Sometimes you give birth to something or you're part of a team that gives birth to an idea, and it grows and has a whole life of its own, and you feel grateful. It's just so humbling.
— Glen Hansard
The muse holds no appointments. You can never call on it. I don't understand people who get up at 9 o'clock in the morning, put on the coffee and sit down to write.
As a busker, one thing that does not work is self-consciousness. A busker needs to be working. A busker needs to shed all ego and get down to work. Play your songs, play them well, earn your money, and don't get in people's way.
Our imagination just needs space. It's all it needs, that moment where you just sort of stare into the distance where your brain gets to sort of somehow rise up.
You know, albums are a funny thing. They're not like an intellectual decision. It's a collection of your kind of musings.
I busked from the age of 13 until I was 18.
If you don't mark your successes, the day your ship comes in could be just another day at the office, and there's no poetry in that.
The moment of drifting into thought has been so clipped by modern technology. Our lives are filled with distraction with smartphones and all the rest. People are so locked into not being present.
I've always felt that if I ever got cynical, I would have to stop making music because I'd just be poisoning the air.
I guess in a way I just feel blessed to be able to make music.
And for some reason, when I'm sad, I do listen to Leonard Cohen, I do listen to Joni Mitchell. I do find myself going to the music that's actually reflecting my mood, as opposed to sticking on Motown, which might actually bring my mood up.
I pick up my guitar and play. Something might come, and then the pen comes out. Then an edit, until something comes out that you're actually satisfied with.
I love the idea of leaving some of the original abstract thought in, because the problem is that when you pick up a pen you become a snob, your own worse critic. You edit yourself in a way that is non-creative.
If you stand still in any city long enough, you see everyone pass you by. So you're in Chicago. If you stand on the corner of Belmont and Clark, and you do that for three years, you'll pretty much have seen everybody in Chicago pass that junction.

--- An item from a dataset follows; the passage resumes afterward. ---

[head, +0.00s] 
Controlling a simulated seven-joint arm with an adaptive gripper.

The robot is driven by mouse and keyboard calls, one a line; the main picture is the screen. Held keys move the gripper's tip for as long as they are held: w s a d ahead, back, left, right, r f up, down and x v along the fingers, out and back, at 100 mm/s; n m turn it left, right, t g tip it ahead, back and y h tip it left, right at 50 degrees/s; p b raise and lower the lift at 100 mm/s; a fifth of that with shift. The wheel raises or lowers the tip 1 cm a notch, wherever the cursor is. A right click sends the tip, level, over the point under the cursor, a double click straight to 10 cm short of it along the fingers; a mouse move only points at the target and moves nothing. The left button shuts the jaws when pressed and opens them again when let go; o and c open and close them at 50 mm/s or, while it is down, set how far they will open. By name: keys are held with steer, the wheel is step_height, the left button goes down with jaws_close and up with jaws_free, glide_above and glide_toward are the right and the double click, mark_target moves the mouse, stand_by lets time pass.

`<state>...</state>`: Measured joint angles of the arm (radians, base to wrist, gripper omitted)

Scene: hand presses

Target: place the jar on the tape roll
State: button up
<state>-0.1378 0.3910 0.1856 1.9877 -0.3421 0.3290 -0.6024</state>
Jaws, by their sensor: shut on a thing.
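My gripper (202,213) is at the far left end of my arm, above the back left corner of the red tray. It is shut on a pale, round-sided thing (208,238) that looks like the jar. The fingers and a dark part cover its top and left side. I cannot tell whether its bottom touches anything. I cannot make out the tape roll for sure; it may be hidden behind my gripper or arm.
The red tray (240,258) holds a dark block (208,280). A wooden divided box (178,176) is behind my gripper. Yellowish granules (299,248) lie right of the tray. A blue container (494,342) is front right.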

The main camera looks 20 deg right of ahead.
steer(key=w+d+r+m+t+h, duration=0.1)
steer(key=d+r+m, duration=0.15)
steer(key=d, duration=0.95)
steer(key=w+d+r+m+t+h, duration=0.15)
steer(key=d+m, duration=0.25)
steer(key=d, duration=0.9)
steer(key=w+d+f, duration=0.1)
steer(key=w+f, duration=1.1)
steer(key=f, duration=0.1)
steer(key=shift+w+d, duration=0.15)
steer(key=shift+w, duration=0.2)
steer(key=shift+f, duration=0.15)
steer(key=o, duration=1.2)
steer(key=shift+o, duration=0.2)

You know, when I was a kid waiting on the bus, I remember that was when I imagined my life. I imagined everything that I was gonna be when I grew up and I imagined all of these amazing journeys and amazing people I'd meet. Of course, all of it has kind of come to fruition.
I won't say I've closed the door on acting.

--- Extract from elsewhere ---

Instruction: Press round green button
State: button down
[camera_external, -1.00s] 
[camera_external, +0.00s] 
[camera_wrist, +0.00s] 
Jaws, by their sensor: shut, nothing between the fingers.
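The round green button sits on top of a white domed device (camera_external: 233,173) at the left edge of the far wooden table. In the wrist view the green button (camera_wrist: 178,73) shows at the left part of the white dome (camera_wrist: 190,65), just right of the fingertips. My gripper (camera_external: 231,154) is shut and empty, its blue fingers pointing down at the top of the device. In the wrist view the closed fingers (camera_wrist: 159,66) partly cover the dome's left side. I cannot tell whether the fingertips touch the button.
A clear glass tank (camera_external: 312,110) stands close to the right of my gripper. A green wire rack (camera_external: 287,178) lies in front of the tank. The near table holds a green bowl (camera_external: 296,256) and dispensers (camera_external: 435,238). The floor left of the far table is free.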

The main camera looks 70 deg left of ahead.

What happens to us all, I think, when we pick up a pen, is that we just become snobs.
My dad was quiet, angry, shut down. So my thing is: I express everything that's there. I want to get it all out.
Sometimes travelling really intensely for a long time is like having a continuous nervous breakdown.
Do I create conflicts for myself? Sure I do.
And I've always loved playing solo.
I only ever really take out my guitar when I'm miserable, which isn't necessarily a very good time to do it.
Keeping the pen out of your hand as much as possible is the best way to write a song, in my estimation. But the pen must come in to tighten it up.
In Irish law, busking is considered vagrancy - you can be arrested for it. It's risky asking people for money in public. So it's not like it's a high-art job. And people who do it as a high-art job make very little money.
Well, everything about singing, I learned from busking. Everything I learned about songwriting, I learned from busking.
I've realized, you know, having turned 40, that rest is just as important as work. In fact, it's equally as important.
Well, playing a guy who writes songs and busks on Grafton Street in Dublin and falls in love with Marketa Irglova wasn't very difficult for me. There was very little acting going on.
There are people who can sit down and write a song about any given subject, and they can do it really, really well.
My life at home is super simple. My local bar with my mates, cooking for my mother, making tables, planting vegetables: It's the classic idea of the artistic existence.
I choose to believe that there is good in people and that everything is a lesson. Our place on Earth is to go deeper, to somehow get wiser. To have spirit.
A song is like a saddle: you ride it for a while, and if it's the right kind of song you can sing it for the rest of your life.
This weird thing that musicians have... it's got something to do with approval, and not feeling good enough, and therefore going out and being great somehow makes your life valid.
Sadness is a very interesting idea, this idea of sadness being some kind of default setting that artists will go into. And then I started thinking about this idea of sadness and happiness, and the idea that sadness is very loud, and happiness is quiet.